After that, he launched into a description of REiA. I’m not sure that I agree with some of the choices that he has made, but I am happy to see people experimenting with languages on top of BEAM, and in keeping with Erlang’s process model and the OTP infrastructure. One of the things that Tony mentioned was abandoning indentation based syntax. He wrote an entire postmortem on that experience in his blog. Python’s indentation based syntax has won me over and made me a fan, and I am sad to see that indentation syntax, blocks/closures, and expression orientation continue to be at odds.

Coda

It looks like Erlang is starting to find a home. Companies are using it in production. There are books starting to be written about it. Many (not all) of the things which make Erlang seem odd to “mainstream” programmers also appear in languages like Scala, Haskell, and F#. At the same time, Erlang has a long history of industrial deployment, albeit in a single (large) market segment. Many of the problems which we now face in large web systems (and the cloud): concurrency, distribution, high availability, and scalability are strengths for Erlang. Indeed, many of the people that I heard from or talked to basically said that they couldn’t solve their problem with any other technology, or that their solutions were dramatically simpler than the technologies that they already knew. Will that be enough to propel Erlang into the mainstream? I don’t know. I also don’t know if our current state of mainstreamness is going to remain. More and more I’m seeing an attitude of “let’s use the best tool for the job”, not only in languages, but in all parts of (web) applications.

There’s also the issue of the Erlang community itself.   Around 120 people showed up for the conference.

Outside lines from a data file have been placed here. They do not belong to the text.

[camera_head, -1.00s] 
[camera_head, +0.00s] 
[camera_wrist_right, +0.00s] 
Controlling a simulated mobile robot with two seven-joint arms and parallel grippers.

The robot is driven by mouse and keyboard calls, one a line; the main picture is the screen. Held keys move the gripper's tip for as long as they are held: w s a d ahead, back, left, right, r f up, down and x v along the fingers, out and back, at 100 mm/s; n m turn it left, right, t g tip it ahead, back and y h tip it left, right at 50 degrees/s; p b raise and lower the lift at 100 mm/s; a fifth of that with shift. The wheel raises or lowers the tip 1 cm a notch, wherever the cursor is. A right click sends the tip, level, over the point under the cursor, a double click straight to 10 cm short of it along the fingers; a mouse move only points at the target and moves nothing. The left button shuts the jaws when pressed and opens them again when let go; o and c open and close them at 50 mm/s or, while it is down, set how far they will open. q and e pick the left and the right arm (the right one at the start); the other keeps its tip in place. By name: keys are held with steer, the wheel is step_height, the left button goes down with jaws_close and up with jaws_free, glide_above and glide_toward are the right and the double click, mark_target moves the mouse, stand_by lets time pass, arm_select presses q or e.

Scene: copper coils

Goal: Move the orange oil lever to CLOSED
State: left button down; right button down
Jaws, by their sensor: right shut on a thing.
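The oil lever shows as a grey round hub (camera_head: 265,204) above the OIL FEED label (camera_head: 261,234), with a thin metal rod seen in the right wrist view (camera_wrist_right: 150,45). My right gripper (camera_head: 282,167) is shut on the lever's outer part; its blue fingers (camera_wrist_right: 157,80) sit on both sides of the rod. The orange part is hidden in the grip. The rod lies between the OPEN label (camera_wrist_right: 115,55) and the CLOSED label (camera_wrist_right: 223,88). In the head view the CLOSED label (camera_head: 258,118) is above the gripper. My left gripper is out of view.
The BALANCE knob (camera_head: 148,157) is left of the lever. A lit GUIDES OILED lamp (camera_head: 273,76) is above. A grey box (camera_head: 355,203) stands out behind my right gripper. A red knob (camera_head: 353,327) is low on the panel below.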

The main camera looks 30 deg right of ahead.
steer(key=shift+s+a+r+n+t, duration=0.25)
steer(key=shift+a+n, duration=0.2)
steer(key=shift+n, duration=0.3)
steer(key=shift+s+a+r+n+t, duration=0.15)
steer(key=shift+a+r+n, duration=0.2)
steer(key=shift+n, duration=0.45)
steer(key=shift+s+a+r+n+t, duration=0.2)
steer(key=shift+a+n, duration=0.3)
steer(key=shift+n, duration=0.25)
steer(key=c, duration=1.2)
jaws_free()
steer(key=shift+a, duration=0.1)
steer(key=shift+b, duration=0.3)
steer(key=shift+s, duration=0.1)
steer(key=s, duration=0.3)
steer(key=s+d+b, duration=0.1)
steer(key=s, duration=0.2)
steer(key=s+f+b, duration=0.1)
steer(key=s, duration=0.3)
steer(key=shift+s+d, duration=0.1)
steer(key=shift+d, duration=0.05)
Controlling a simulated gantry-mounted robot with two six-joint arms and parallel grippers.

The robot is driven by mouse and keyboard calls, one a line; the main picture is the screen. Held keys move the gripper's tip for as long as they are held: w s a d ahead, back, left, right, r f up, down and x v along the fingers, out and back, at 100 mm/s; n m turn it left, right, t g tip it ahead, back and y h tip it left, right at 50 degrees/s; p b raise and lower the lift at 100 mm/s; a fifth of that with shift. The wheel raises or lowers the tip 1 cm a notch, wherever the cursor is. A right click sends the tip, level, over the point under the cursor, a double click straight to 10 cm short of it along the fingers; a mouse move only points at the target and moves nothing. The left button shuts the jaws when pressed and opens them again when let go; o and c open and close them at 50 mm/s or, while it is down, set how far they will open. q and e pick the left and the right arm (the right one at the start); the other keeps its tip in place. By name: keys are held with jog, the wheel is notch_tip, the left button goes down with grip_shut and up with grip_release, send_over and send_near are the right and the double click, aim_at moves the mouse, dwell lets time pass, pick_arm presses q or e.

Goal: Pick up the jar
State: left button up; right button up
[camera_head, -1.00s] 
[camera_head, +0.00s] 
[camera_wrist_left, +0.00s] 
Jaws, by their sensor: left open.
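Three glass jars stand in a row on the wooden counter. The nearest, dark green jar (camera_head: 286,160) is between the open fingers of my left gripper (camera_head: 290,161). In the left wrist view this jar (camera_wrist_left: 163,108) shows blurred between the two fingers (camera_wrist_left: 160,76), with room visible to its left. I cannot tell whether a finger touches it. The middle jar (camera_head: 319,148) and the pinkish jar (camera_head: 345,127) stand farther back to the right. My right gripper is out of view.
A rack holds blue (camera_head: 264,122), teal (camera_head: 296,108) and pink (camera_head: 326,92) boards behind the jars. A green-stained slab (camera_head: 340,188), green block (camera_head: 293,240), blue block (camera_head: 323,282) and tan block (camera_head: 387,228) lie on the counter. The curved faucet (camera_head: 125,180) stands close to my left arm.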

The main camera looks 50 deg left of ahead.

As I mentioned previously, there are the folks who have been doing Erlang for years. Then there are the relative newcomers, who are web oriented/web savvy, and solving problems in very different domains than the original problem domain of Erlang and it’s inventors. Thus far, the two segments seem to be getting along fine. I hope that will continue — success or the potential for success has a tendency to bend relationships.